> [TASK DETAILS] Pull out from the material below all lines with "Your".
------------------------------
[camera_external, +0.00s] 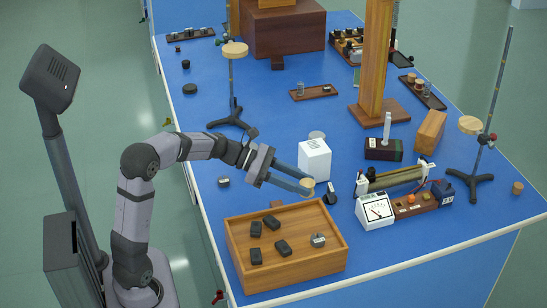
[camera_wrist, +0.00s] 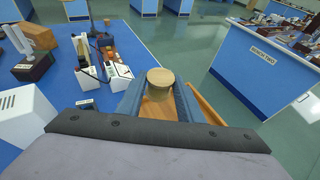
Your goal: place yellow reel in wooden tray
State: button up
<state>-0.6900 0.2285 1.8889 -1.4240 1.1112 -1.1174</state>
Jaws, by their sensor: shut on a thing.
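The yellow reel (camera_external: 307,185) is a small pale-yellow cylinder held between the fingertips of my gripper (camera_external: 303,187). In the wrist view the reel (camera_wrist: 160,80) sits upright between the two blue-grey fingers of the gripper (camera_wrist: 158,90). My gripper is shut on it. The wooden tray (camera_external: 291,278) stands at the near edge of the blue bench. The reel is held above the tray's far rim area in the external view. The tray (camera_wrist: 203,101) shows partly in the wrist view, behind and beside the fingers, with much of it hidden by my gripper.
The tray holds several black blocks (camera_external: 255,257) and a grey metal piece (camera_external: 318,240). A white box (camera_external: 315,160) stands just behind the gripper. A white meter (camera_external: 375,211) stands right of the tray. A stand (camera_external: 475,180) is further right.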

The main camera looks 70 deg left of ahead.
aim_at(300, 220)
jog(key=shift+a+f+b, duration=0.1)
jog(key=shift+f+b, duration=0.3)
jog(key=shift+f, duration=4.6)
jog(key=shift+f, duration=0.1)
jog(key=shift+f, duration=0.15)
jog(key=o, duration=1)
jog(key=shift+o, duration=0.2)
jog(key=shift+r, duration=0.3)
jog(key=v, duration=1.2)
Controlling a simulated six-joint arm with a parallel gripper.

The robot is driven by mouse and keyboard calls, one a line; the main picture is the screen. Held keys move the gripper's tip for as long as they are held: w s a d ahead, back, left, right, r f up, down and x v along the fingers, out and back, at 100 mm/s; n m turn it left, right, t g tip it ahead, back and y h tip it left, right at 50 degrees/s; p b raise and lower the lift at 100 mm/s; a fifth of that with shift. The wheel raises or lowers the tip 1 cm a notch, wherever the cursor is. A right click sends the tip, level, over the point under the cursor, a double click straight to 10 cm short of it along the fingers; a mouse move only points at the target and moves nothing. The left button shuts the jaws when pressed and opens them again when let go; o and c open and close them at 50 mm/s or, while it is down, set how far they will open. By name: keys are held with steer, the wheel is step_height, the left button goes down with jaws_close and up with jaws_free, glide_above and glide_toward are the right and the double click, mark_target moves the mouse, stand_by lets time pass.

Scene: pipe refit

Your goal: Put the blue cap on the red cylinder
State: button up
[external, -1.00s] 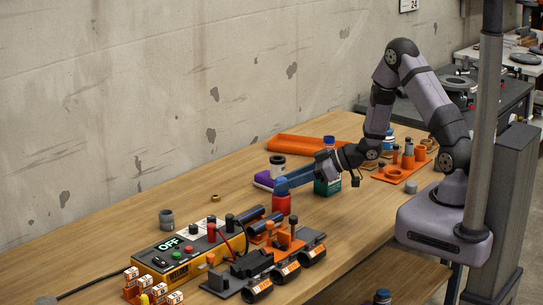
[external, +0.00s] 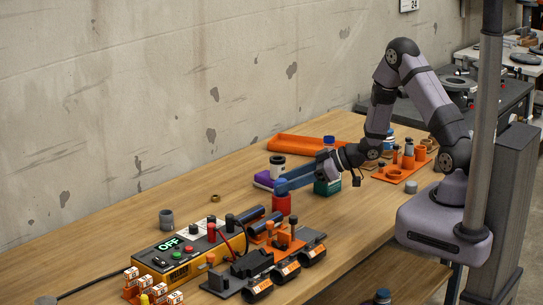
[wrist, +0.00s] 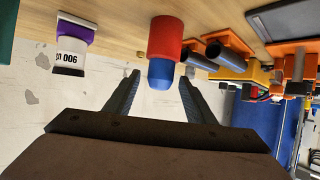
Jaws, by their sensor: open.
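The red cylinder (external: 281,203) stands upright on the workbench, right of the wall side and behind the control box. The blue cap (external: 282,187) sits on its top. In the wrist view, which is upside down, the red cylinder (wrist: 165,40) and the blue cap (wrist: 161,72) meet end to end, roughly in line. My gripper (external: 287,184) is at the height of the cap. In the wrist view my gripper (wrist: 158,78) is open, with a finger on each side of the cap and visible gaps to both.
A yellow control box (external: 178,257) reading OFF and dark pipes in orange clamps (external: 285,268) stand in front. A purple-based white container (external: 277,167) and a green box (external: 327,186) are close behind my gripper. An orange tray (external: 300,146) lies along the wall.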

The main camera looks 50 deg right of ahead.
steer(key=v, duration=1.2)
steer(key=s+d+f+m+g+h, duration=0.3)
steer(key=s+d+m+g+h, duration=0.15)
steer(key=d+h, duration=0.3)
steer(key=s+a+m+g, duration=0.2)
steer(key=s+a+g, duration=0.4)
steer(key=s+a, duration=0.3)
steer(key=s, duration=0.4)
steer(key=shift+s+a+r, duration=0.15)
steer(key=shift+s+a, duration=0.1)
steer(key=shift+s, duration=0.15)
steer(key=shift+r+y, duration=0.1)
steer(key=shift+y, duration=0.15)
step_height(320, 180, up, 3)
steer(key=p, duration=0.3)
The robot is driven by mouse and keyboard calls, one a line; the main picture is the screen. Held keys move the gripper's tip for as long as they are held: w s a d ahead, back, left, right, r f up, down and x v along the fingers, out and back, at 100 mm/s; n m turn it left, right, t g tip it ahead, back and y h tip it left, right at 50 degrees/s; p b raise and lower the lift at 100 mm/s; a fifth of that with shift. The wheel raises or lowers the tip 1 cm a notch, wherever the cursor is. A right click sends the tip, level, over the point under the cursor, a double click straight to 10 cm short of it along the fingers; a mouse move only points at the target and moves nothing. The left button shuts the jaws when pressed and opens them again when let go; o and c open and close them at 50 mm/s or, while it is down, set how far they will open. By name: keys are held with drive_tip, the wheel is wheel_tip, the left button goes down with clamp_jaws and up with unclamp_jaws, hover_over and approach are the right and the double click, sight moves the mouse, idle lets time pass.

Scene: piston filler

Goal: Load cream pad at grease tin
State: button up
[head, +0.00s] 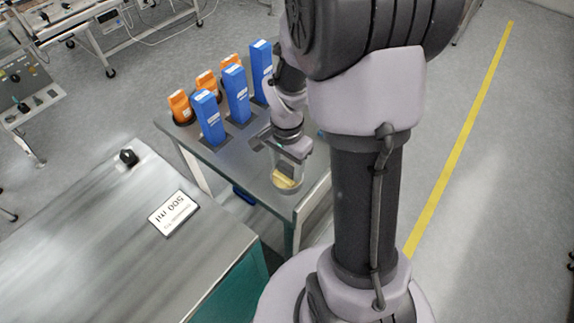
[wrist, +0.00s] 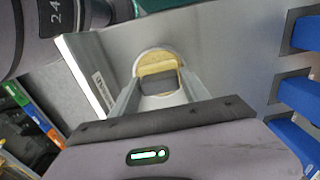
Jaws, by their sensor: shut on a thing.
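The grease tin (head: 286,188) is a round, pale-rimmed container at the near end of the grey side table, with yellowish matter showing in it. In the wrist view, the tin (wrist: 147,54) lies straight ahead of the fingers. My gripper (head: 287,162) points down at the tin, and its two fingers (wrist: 158,88) are shut on a dark grey block, which seems to be the back of the cream pad (wrist: 157,82).
A large metal worktop (head: 100,235) with a "500 ml" label (head: 174,213) and black knob (head: 128,157) lies to the left. Open floor with a yellow line (head: 462,135) is at right.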

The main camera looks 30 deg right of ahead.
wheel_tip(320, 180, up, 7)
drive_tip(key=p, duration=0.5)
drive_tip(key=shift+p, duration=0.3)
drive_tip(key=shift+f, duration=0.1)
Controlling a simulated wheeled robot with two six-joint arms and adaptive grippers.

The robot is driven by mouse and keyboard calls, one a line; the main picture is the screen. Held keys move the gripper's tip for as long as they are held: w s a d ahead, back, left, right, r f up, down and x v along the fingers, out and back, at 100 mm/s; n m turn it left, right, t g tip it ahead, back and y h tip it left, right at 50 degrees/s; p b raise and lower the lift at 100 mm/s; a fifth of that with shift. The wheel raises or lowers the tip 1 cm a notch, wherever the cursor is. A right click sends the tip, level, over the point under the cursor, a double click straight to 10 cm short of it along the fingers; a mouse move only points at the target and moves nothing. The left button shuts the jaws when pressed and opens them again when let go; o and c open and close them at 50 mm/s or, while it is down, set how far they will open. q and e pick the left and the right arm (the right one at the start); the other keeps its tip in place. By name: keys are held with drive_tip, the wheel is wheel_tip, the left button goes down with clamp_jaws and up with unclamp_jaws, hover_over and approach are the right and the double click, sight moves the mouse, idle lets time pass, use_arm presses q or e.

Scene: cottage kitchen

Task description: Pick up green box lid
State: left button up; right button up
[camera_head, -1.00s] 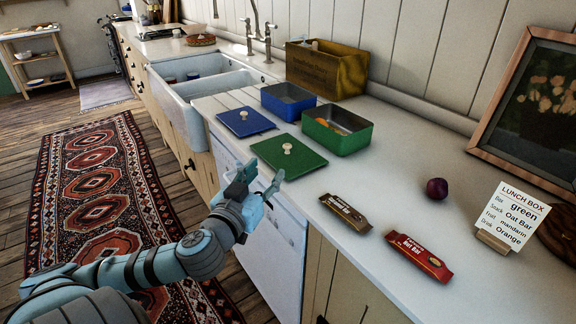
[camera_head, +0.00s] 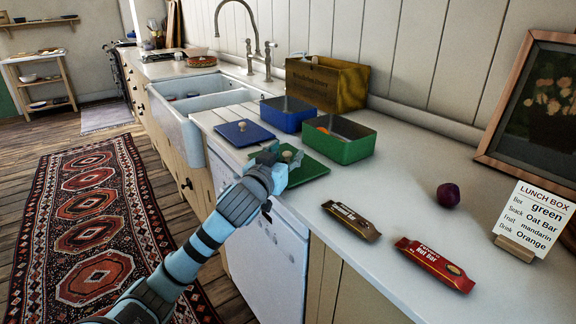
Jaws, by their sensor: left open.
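The green box lid (camera_head: 308,170) lies flat on the counter with a small round light knob (camera_head: 287,155). My left gripper (camera_head: 284,160) is over the lid's near left part, its fingers spread close to the knob. It is open, and the picture does not show whether it touches the knob. The wrist covers the lid's left part. The green box (camera_head: 346,150) stands open just behind and right of the lid, with something orange (camera_head: 322,130) inside. My right gripper is not in view.
A blue lid (camera_head: 243,133) and an open blue box (camera_head: 288,114) stand farther back. A brown bar (camera_head: 351,220), a red bar (camera_head: 435,264), a dark purple fruit (camera_head: 448,195) and a lunch box card (camera_head: 527,218) are on the right. A wooden crate (camera_head: 327,84) stands against the wall.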

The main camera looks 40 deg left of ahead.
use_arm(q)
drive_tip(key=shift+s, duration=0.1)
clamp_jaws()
------------------------------
> [FINISHED ANSWER]
Your goal: place yellow reel in wooden tray
Your goal: Put the blue cap on the red cylinder

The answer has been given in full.